◆ **Rows about robot tasks**:
-*-*-
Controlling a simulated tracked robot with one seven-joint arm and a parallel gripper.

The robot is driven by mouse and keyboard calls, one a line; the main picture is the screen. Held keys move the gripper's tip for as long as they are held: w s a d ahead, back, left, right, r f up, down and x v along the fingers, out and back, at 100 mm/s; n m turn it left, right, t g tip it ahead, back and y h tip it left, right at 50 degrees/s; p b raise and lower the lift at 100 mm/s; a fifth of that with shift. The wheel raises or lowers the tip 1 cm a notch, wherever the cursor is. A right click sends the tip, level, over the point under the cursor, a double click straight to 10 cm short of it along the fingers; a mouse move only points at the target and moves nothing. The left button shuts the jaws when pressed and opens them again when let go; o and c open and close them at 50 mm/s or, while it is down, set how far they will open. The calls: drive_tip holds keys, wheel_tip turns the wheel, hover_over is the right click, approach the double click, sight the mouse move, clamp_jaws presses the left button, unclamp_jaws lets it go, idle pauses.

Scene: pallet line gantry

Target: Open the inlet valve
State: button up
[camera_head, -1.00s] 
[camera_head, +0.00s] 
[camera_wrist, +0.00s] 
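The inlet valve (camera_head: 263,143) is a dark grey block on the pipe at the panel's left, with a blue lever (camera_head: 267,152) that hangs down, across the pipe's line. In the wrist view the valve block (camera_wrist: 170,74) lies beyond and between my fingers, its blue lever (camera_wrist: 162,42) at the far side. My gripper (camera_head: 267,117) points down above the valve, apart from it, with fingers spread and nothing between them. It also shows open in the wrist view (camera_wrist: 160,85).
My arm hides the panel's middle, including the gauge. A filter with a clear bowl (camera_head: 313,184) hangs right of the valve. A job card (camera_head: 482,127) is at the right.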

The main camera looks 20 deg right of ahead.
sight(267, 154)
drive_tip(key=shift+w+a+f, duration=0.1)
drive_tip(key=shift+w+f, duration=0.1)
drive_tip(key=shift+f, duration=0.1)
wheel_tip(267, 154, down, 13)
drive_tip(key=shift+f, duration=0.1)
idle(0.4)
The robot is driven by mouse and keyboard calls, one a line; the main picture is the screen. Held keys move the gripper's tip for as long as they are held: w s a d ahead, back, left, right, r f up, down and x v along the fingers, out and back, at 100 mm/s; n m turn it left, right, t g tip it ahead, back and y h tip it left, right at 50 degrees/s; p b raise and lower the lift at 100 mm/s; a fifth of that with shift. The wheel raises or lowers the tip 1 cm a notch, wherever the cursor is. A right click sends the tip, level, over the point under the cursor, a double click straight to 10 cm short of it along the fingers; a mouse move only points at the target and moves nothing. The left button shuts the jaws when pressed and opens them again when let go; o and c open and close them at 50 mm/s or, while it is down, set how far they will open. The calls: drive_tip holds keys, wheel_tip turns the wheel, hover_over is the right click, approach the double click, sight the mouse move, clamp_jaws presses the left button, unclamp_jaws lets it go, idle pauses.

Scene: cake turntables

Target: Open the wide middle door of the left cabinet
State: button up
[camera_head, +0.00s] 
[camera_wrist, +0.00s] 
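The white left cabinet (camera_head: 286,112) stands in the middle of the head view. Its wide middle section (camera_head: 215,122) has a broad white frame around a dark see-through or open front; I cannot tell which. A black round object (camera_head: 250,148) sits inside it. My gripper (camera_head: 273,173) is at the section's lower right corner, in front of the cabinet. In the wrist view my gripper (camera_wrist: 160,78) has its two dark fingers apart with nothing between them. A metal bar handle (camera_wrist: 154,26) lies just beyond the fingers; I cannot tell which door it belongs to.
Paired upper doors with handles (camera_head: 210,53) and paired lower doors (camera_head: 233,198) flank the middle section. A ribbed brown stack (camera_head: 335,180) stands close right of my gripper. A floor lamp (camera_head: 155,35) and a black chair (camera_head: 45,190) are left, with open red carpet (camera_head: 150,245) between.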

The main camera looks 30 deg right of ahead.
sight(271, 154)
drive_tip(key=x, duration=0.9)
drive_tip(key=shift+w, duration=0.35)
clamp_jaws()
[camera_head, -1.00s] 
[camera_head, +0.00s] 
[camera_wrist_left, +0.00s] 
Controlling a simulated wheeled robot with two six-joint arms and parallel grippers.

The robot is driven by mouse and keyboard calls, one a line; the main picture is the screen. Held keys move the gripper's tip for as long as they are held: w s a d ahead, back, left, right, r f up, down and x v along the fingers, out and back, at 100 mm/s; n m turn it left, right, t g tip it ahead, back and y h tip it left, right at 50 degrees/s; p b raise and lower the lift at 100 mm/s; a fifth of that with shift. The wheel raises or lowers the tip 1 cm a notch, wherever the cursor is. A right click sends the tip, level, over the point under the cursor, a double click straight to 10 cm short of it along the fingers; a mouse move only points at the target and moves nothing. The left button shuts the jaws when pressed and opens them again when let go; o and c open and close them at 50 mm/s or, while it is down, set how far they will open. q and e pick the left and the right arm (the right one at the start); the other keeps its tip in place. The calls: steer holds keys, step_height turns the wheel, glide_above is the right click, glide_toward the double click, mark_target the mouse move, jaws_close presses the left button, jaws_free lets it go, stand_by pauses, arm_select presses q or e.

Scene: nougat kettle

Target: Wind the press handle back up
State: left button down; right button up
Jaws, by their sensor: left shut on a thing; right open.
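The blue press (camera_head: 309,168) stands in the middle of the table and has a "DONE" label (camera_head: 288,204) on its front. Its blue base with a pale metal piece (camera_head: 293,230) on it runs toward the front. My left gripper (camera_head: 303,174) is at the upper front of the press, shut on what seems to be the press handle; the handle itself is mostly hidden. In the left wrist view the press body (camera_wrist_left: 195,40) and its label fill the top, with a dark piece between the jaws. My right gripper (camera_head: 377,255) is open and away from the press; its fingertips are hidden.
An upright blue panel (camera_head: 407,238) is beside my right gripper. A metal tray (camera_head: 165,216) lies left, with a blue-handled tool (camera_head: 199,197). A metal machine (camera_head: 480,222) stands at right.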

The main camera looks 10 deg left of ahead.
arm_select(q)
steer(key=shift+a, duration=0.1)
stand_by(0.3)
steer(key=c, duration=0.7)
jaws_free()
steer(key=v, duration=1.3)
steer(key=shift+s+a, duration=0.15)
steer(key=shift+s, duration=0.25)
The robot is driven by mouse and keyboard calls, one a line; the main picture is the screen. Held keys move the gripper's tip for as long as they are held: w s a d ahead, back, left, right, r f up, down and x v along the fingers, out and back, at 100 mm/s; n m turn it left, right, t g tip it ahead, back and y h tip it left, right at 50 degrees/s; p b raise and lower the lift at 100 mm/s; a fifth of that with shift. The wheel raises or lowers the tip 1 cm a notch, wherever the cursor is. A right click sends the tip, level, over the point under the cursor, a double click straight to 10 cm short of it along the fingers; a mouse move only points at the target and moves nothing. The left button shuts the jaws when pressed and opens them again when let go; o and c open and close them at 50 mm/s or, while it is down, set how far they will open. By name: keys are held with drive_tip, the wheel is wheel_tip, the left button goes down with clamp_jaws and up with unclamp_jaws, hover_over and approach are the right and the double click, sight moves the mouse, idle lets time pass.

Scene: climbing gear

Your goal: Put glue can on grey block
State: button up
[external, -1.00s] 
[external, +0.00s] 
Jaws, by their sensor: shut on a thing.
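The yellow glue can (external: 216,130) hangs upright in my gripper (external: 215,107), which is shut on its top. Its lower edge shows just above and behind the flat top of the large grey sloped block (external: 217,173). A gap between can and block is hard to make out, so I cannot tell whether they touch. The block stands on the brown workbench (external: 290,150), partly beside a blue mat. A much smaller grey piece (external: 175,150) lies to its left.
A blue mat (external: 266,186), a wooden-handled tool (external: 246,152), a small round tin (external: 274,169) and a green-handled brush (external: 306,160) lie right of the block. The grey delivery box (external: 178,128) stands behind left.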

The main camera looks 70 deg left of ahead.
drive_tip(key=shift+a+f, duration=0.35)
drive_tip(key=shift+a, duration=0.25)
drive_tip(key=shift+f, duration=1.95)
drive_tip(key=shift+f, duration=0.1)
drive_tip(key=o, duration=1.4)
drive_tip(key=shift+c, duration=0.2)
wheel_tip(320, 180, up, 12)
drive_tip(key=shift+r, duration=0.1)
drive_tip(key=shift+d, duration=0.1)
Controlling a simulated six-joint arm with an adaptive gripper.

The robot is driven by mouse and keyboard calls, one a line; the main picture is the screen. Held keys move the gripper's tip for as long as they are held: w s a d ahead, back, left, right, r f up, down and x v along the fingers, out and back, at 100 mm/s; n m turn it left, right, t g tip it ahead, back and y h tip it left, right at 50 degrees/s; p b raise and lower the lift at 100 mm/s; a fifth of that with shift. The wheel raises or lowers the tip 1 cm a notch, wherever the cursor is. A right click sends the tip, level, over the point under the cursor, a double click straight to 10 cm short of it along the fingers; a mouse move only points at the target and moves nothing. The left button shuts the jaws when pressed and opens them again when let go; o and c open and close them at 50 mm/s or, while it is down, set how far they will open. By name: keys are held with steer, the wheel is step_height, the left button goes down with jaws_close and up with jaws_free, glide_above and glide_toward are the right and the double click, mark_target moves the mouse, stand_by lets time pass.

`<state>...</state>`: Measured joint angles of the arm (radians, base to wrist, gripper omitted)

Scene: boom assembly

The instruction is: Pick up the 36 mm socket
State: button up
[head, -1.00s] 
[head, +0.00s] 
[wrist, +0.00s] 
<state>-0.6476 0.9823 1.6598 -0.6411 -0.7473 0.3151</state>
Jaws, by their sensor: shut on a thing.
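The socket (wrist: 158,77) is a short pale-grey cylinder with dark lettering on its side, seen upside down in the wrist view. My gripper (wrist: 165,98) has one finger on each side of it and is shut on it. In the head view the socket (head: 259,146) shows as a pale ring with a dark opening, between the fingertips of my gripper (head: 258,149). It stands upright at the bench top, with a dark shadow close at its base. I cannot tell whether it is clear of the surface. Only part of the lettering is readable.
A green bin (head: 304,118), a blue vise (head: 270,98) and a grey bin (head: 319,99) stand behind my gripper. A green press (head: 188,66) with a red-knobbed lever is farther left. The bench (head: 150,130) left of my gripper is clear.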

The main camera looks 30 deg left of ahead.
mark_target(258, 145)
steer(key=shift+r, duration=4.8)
-*-*-
◆ **WHAT IS REQUIRED**: Above are the records; copy every line in them that holds the word "Scene".

◆ **SOLUTION**:
Scene: pallet line gantry
Scene: cake turntables
Scene: nougat kettle
Scene: climbing gear
Scene: boom assembly

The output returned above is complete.